Mais elle institue, surtout dans son article premier, des atteintes qui nous semblent non nécessaire et disproportionnées : la définition qui est donnée des fausses informations est extrêmement large et floue, et n’apporte aucune garantie contre le risque de censure et d’atteinte à la protection des sources : “toute allégation ou imputation d’un fait dépourvue d’éléments vérifiables de nature à la rendre vraisemblable constitue une fausse information”. Le critère de la vraisemblabilité nous semble en effet pour le moins hasardeux. L’assassinat d’Arkadi Babtchenko était vraisemblable. C’était une mise en scène.

Le financement libyen de la campagne de Nicolas Sarkozy aurait pu sembler non vraisemblable. La justice a l’air de prendre cette piste très au sérieux.
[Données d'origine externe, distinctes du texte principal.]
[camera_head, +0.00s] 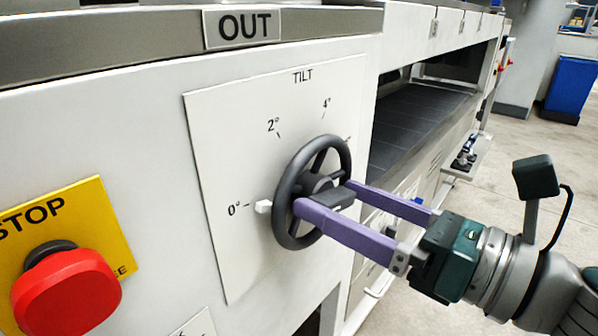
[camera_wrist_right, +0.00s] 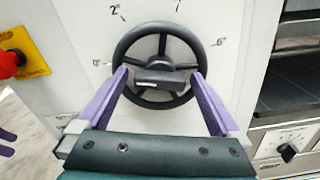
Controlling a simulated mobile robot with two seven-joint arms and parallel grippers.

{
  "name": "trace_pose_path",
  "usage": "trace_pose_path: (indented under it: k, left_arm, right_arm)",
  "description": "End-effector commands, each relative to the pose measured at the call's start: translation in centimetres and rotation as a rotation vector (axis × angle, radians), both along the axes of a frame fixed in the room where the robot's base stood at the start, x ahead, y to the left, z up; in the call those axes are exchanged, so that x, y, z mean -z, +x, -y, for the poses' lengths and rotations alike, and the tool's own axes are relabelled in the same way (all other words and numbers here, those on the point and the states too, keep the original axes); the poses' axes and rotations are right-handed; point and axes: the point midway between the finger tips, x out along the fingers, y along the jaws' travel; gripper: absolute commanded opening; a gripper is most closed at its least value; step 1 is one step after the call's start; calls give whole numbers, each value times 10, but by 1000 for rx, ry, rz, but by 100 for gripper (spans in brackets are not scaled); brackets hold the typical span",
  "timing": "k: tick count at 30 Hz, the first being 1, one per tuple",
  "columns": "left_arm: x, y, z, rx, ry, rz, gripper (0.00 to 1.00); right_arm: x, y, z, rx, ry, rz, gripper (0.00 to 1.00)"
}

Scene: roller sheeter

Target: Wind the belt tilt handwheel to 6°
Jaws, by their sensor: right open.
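The black belt tilt handwheel (camera_head: 284,190) is on a white TILT panel (camera_head: 228,120) marked 0°, 2° and 4° in the head view. The right wrist view shows the handwheel (camera_wrist_right: 124,50) with the 6° mark (camera_wrist_right: 220,42) at its upper right. A white pointer (camera_head: 263,206) at the wheel's left edge sits by 0°. My right gripper (camera_head: 325,196) is open, its purple fingers either side of the wheel's dark hub block (camera_wrist_right: 160,78); contact is unclear. Purple finger parts, apparently my left gripper (camera_wrist_right: 6,142), show at the wrist view's left edge.
A red stop button (camera_head: 66,290) on a yellow plate sticks out at the lower left. An OUT sign (camera_head: 242,28) is above the panel. A dark conveyor opening (camera_head: 415,125) lies right of the wheel. A blue bin (camera_head: 570,88) stands on the floor far right.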

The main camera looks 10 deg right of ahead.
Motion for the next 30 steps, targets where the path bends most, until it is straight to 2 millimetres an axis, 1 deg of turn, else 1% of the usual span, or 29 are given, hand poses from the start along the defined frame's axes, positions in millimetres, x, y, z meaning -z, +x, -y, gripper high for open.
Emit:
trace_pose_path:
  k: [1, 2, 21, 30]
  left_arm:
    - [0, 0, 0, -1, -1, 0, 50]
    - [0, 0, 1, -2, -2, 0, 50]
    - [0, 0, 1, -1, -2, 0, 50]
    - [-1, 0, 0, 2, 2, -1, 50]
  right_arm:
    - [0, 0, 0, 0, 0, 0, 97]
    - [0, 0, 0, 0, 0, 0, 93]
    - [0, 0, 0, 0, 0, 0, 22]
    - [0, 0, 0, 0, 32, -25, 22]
Ainsi, cette définition ne résout rien, mais pourra poser des freins aux enquêtes, aux révélations. Elle pourra même contraindre les journalistes à révéler - pour attester de la vraisemblance de leurs propos - leurs sources, ce qui est très clairement attentatoire.


La méthode judiciaire nous paraît aussi présenter très peu de garanties : un juge unique (même pas dans une chambre spécialisée ?) - donc privé des garanties qu’offre la collégialité - devant prendre une décision en 48 heures, sans que soit instituée une procédure d’appel, nous semble extrêmement dangereux pour la démocratie.


Enfin, nous nous interrogeons sur la philosophie qui sous-tend cette proposition de loi : puisque le rapporteur de la commission des affaires culturelles a pris le parti de considérer que “les fausses informations qui ont circulé à propos de Marie-Antoinette par le biais de “canards” à son effigie ont pu jouer un rôle indirect dans son exécution, en alimentant une haine pathologique à son égard” (l’on voit bien ici que ce texte vise à protéger un pouvoir quasi-monarchique), nous tenons à lui répondre : La liberté de publier son opinion ne peut donc être autre chose que la liberté de publier toutes les opinions contraires (…) Elle ne peut sortir que du combat de toutes les idées, vraies ou fausses, absurdes ou raisonnables. C’est dans ce mélange que la raison commune, la faculté donnée à l’homme de discerner le bien et le mal, s’exerce à choisir les unes, à rejeter les autres. Voulez-vous ôter à vos semblables l’usage de cette faculté pour y substituer votre autorité particulière ?”.

Maximilien de Robespierre, Discours sur la liberté de la presse. Paris, de l’Impr. nationale, 1791.